Material for this exercise:
....

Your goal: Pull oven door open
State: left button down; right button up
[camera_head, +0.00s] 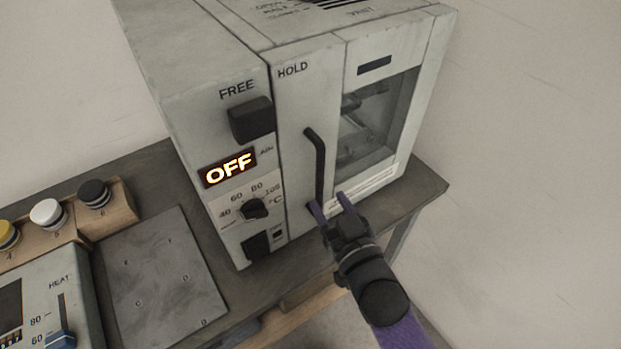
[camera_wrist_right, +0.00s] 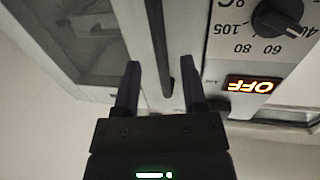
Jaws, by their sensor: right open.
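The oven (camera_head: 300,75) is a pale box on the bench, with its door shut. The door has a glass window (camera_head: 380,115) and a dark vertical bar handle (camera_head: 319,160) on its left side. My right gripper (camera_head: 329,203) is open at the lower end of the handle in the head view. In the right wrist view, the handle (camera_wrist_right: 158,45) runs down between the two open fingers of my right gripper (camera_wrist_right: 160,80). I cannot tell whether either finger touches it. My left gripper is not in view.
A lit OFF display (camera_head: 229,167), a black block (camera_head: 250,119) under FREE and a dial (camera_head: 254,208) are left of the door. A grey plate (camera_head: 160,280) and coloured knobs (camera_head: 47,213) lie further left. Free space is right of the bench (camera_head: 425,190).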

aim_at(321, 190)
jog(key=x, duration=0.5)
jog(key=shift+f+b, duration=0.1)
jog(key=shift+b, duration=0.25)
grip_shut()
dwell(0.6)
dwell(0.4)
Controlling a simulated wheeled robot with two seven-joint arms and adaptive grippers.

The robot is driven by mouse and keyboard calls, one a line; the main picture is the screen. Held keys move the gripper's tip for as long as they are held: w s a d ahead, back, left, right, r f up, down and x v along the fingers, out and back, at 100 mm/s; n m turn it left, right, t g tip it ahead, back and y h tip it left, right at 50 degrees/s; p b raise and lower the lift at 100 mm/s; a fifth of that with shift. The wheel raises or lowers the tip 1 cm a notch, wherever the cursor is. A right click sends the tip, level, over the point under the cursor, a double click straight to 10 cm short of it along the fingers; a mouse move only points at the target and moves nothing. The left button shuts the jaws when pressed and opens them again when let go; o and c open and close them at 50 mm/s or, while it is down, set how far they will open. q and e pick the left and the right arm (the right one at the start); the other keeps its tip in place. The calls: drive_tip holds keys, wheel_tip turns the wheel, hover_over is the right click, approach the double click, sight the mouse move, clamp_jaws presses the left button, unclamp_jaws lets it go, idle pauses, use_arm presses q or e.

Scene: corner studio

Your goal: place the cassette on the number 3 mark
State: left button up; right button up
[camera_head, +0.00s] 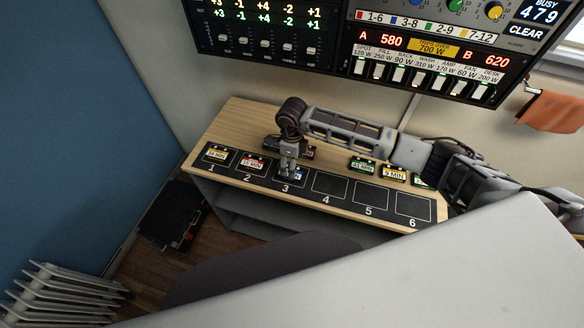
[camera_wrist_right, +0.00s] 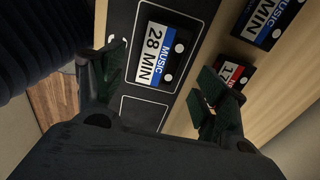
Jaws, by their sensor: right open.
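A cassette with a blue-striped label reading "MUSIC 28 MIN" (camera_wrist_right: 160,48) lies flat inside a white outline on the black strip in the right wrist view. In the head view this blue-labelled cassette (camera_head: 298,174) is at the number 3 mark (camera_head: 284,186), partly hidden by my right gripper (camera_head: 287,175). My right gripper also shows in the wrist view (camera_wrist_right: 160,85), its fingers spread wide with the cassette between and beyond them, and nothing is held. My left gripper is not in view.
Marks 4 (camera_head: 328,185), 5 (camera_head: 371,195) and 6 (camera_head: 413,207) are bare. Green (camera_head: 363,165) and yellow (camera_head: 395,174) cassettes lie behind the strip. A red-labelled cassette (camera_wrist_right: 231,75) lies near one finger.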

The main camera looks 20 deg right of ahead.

....

Work instructions: Repeat every record above exactly, but leave out any pictures.

Result for this exercise:
Your goal: Pull oven door open
State: left button down; right button up
[camera_head, +0.00s] 
[camera_wrist_right, +0.00s] 
Jaws, by their sensor: right open.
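The oven (camera_head: 300,75) is a pale box on the bench, with its door shut. The door has a glass window (camera_head: 380,115) and a dark vertical bar handle (camera_head: 319,160) on its left side. My right gripper (camera_head: 329,203) is open at the lower end of the handle in the head view. In the right wrist view, the handle (camera_wrist_right: 158,45) runs down between the two open fingers of my right gripper (camera_wrist_right: 160,80). I cannot tell whether either finger touches it. My left gripper is not in view.
A lit OFF display (camera_head: 229,167), a black block (camera_head: 250,119) under FREE and a dial (camera_head: 254,208) are left of the door. A grey plate (camera_head: 160,280) and coloured knobs (camera_head: 47,213) lie further left. Free space is right of the bench (camera_head: 425,190).

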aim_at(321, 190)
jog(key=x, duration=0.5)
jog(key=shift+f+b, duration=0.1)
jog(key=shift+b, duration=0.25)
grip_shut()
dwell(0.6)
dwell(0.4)
Controlling a simulated wheeled robot with two seven-joint arms and adaptive grippers.

The robot is driven by mouse and keyboard calls, one a line; the main picture is the screen. Held keys move the gripper's tip for as long as they are held: w s a d ahead, back, left, right, r f up, down and x v along the fingers, out and back, at 100 mm/s; n m turn it left, right, t g tip it ahead, back and y h tip it left, right at 50 degrees/s; p b raise and lower the lift at 100 mm/s; a fifth of that with shift. The wheel raises or lowers the tip 1 cm a notch, wherever the cursor is. A right click sends the tip, level, over the point under the cursor, a double click straight to 10 cm short of it along the fingers; a mouse move only points at the target and moves nothing. The left button shuts the jaws when pressed and opens them again when let go; o and c open and close them at 50 mm/s or, while it is down, set how far they will open. q and e pick the left and the right arm (the right one at the start); the other keeps its tip in place. The calls: drive_tip holds keys, wheel_tip turns the wheel, hover_over is the right click, approach the double click, sight the mouse move, clamp_jaws presses the left button, unclamp_jaws lets it go, idle pauses, use_arm presses q or e.

Scene: corner studio

Your goal: place the cassette on the number 3 mark
State: left button up; right button up
[camera_head, +0.00s] 
[camera_wrist_right, +0.00s] 
Jaws, by their sensor: right open.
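A cassette with a blue-striped label reading "MUSIC 28 MIN" (camera_wrist_right: 160,48) lies flat inside a white outline on the black strip in the right wrist view. In the head view this blue-labelled cassette (camera_head: 298,174) is at the number 3 mark (camera_head: 284,186), partly hidden by my right gripper (camera_head: 287,175). My right gripper also shows in the wrist view (camera_wrist_right: 160,85), its fingers spread wide with the cassette between and beyond them, and nothing is held. My left gripper is not in view.
Marks 4 (camera_head: 328,185), 5 (camera_head: 371,195) and 6 (camera_head: 413,207) are bare. Green (camera_head: 363,165) and yellow (camera_head: 395,174) cassettes lie behind the strip. A red-labelled cassette (camera_wrist_right: 231,75) lies near one finger.

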The main camera looks 20 deg right of ahead.

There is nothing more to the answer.